To keep your child within the boundaries you have agreed upon sometimes need the application of discipline. Yesterday we mentioned a few “Do’s of Discipline” and today we finishing the list:
- Assign beneficial chores: Chores need to be assigned to everyone in the family. It needs to be explained as benefiting the whole family. It needs to be clearly defined and detailed. Chores need to be compatible with your child’s capabilities. It needs to be given an assigned time for completion, and it needs to be consistently enforced by making sure they are done. “All hard work brings a profit, but mere talk leads only to poverty.” (Proverbs 14:23)
- Reinforce positive behaviour: Give your child praise regarding character traits – (“Your room looks great!

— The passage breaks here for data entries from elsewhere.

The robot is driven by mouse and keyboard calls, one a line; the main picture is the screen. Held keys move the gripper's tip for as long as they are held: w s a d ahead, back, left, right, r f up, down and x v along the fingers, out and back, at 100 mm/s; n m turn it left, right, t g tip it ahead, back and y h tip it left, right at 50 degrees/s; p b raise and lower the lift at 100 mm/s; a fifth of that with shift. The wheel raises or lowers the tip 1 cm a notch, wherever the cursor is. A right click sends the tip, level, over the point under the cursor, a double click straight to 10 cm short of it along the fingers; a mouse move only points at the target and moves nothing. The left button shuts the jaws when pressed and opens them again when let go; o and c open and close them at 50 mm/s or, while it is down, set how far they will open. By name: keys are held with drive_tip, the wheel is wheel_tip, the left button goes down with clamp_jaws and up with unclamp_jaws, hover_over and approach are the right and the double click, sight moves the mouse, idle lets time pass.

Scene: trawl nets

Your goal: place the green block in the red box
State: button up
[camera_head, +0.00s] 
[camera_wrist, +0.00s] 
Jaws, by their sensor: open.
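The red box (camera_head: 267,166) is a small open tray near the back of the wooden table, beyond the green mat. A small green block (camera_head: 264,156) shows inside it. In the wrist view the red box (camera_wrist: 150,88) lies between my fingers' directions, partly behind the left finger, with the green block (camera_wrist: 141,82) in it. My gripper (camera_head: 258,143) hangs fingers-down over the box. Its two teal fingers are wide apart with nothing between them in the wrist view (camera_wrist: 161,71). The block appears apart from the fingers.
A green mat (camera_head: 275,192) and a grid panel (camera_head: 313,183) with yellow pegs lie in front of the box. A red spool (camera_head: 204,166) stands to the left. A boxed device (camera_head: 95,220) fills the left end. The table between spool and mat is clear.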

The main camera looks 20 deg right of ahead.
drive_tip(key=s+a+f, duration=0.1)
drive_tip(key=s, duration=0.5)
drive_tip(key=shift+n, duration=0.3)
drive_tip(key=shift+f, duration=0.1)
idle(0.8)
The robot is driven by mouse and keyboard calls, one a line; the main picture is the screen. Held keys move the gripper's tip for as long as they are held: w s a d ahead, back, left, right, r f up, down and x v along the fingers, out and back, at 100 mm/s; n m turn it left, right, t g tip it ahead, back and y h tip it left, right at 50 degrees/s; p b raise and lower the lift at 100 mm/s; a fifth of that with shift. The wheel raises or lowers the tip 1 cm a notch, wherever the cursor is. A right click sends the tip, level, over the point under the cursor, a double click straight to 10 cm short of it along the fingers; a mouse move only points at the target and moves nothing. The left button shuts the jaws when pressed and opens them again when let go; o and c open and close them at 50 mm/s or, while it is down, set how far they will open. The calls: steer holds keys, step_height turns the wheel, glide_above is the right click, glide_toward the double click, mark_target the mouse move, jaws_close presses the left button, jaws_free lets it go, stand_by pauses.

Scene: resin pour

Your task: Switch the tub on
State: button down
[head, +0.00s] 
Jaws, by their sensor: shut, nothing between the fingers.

I’m proud of your faithfulness to finish the job well”). Give your child “thank-you’s” – (“I really appreciate your willingness to bring in the groceries. Thanks for your help”). Give your child recognition in front of others – (“Jim, I wish you had heard the compliments about the way our lawn looked after Peter mowed it”). Give your child attention – (“Lisa, I heard you have learned to dive from the side of the pool. I would love to see you dive”). Give your child respect – (“Chris, I respect your need for privacy. I won’t enter your room without knocking”). Give your child smiles and physical affection – Children need to be lovingly touched by their parents – with plenty of hugs, kisses, squeezes, pats on the back, or a hand on the shoulder. “Therefore encourage one another and build each other up, just as in fact you are doing.” (1 Thessalonians 5:11)
- Maintain consistency: Both parents need to come to an agreement on issues regarding the children, even if they disagree in private. Make only promises you know you can keep. Give careful thought to a request before denying it. Refrain from requiring too many major changes at one time. Evaluate your rules and change them as your child grows. Parents should never question each other’s discipline in front of the child – (If you and your spouse disagree on a method of discipline, discuss the situation in private. Listen to each other share feelings and reasons for or against the correction. Come to an agreement or compromise so that there can be the security of consistency in your child’s life).
Proverbs 24:3–4 “By wisdom a house is built, and through understanding it is established; through knowledge its rooms are filled with rare and beautiful treasures.”